* [Exercise aim] Read the records below and copy each line that contains "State".

---------- Supplied data

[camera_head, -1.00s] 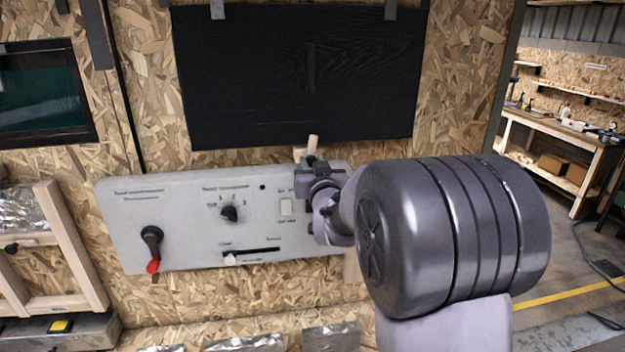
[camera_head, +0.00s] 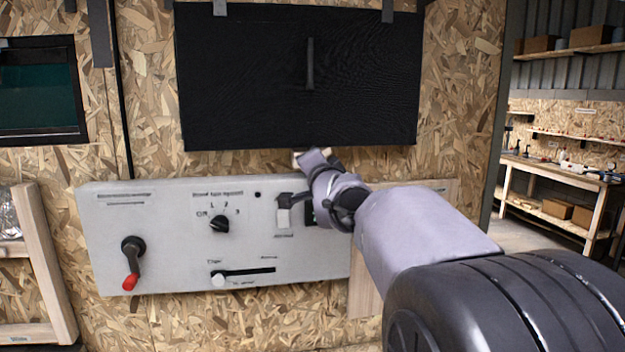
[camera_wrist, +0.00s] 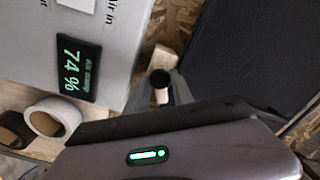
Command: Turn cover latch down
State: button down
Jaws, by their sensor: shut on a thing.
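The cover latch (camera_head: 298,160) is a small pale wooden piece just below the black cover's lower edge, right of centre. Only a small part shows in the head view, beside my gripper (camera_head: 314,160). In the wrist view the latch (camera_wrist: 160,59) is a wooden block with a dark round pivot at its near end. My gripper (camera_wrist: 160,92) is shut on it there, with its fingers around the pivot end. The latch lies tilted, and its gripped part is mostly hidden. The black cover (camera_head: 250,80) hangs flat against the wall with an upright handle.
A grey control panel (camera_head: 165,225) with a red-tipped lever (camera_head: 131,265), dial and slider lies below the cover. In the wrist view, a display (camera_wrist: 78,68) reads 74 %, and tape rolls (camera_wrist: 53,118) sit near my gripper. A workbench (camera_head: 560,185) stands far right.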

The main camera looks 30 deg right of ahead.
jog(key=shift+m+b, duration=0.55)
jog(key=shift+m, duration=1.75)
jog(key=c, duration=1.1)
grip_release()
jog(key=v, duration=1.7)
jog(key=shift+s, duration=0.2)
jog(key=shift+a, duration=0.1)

--------------------
---------- Supplied data

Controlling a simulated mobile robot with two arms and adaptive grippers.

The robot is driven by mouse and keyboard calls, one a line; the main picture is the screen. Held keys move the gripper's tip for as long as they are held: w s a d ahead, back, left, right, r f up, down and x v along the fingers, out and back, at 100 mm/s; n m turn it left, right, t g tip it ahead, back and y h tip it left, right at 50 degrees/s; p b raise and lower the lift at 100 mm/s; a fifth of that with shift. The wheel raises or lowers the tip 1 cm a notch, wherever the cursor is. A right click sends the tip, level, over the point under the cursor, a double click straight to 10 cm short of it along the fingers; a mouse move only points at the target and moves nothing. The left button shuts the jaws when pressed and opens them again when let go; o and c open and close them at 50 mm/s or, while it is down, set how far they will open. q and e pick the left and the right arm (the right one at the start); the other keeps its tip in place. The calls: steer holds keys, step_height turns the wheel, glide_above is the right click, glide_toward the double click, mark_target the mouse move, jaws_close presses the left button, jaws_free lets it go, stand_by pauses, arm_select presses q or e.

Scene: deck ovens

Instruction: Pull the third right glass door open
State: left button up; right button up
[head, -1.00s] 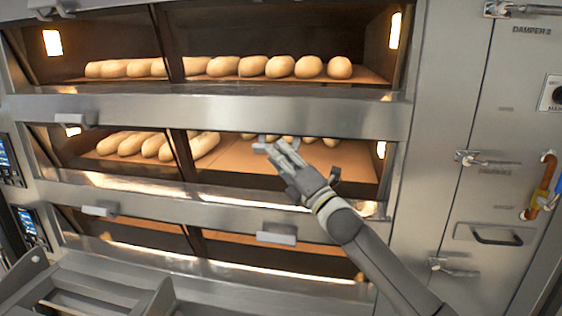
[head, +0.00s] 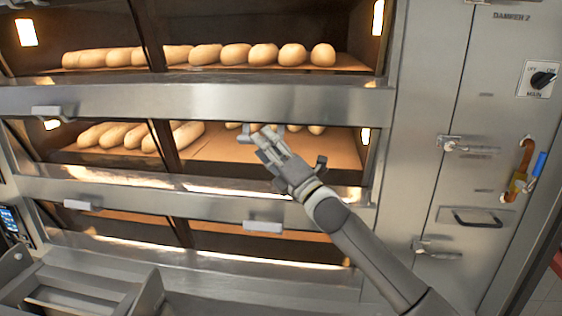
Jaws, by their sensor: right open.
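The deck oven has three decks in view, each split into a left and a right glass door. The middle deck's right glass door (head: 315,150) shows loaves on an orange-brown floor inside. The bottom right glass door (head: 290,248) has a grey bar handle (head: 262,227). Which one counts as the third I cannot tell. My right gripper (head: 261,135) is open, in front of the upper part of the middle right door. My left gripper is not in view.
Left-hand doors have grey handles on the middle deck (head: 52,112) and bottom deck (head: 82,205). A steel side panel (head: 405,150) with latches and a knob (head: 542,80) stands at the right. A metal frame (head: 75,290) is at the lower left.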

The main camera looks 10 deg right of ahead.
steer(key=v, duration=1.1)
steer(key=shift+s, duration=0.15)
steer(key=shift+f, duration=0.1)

--------------------
---------- Supplied data

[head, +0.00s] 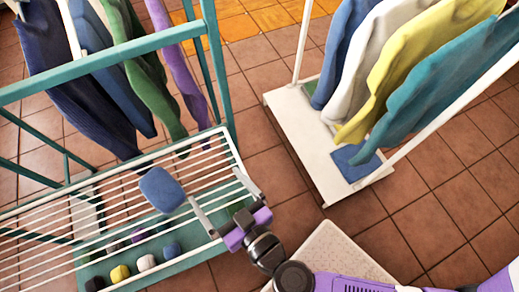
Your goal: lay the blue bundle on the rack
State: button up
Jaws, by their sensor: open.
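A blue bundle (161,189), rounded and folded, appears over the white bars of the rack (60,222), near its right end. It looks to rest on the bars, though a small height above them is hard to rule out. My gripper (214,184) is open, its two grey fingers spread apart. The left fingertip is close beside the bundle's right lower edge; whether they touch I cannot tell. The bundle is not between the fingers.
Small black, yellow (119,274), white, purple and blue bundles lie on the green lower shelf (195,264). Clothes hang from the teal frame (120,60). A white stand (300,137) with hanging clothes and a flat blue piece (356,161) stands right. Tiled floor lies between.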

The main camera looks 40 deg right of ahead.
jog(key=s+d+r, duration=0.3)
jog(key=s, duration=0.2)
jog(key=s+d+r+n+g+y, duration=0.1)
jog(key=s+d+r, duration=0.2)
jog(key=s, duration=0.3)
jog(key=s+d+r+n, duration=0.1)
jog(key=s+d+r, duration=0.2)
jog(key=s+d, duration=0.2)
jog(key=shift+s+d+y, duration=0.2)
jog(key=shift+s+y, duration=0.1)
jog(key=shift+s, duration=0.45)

--------------------

* [Solution to this task]
State: button down
State: left button up; right button up
State: button up

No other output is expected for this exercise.